Set problem: Repeat, exactly and in full, the lines of the listing below, but without any pictures.

Data provided:
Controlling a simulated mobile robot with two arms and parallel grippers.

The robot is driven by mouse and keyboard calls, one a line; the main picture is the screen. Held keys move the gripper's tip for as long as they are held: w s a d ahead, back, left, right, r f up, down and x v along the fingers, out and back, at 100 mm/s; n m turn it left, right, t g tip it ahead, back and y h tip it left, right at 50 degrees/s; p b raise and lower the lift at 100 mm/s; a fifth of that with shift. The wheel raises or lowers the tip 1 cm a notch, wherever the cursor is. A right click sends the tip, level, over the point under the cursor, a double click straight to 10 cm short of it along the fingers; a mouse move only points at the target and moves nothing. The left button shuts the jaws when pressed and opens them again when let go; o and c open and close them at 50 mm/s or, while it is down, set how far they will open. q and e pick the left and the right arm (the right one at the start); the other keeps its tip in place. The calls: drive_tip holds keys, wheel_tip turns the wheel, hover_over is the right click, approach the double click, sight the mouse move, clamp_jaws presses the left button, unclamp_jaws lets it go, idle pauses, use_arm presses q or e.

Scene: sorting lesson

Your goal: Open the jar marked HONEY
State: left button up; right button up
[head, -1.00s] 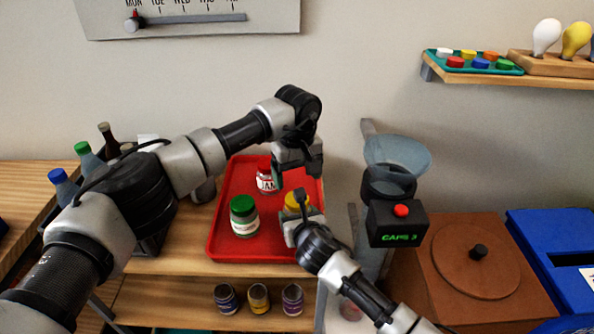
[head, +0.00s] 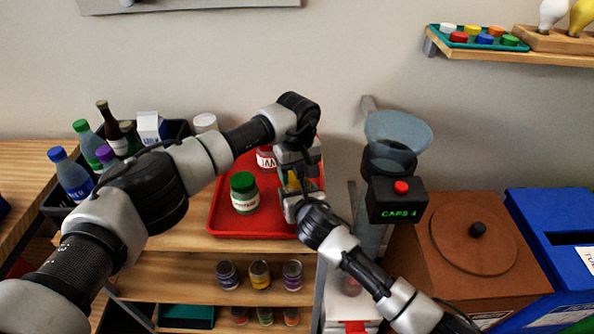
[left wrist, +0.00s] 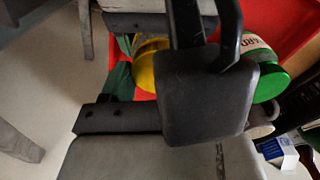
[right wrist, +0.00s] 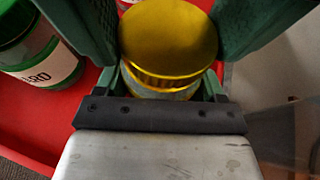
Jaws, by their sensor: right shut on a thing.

Task solution:
Controlling a simulated mobile robot with two arms and parallel grippers.

The robot is driven by mouse and keyboard calls, one a line; the main picture is the screen. Held keys move the gripper's tip for as long as they are held: w s a d ahead, back, left, right, r f up, down and x v along the fingers, out and back, at 100 mm/s; n m turn it left, right, t g tip it ahead, back and y h tip it left, right at 50 degrees/s; p b raise and lower the lift at 100 mm/s; a fifth of that with shift. The wheel raises or lowers the tip 1 cm a notch, wherever the cursor is. A right click sends the tip, level, over the point under the cursor, a double click straight to 10 cm short of it along the fingers; a mouse move only points at the target and moves nothing. The left button shuts the jaws when pressed and opens them again when let go; o and c open and close them at 50 mm/s or, while it is down, set how far they will open. q and e pick the left and the right arm (the right one at the start); the other keeps its tip in place. The calls: drive_tip holds keys, wheel_tip turns the wheel, hover_over is the right click, approach the double click, sight the mouse move, clamp_jaws presses the left button, unclamp_jaws lets it go, idle pauses, use_arm presses q or e.

Scene: sorting lesson

Your goal: Open the jar marked HONEY
State: left button up; right button up
[head, -1.00s] 
[head, +0.00s] 
[left wrist, +0.00s] 
[right wrist, +0.00s] 
Jaws, by their sensor: right shut on a thing.

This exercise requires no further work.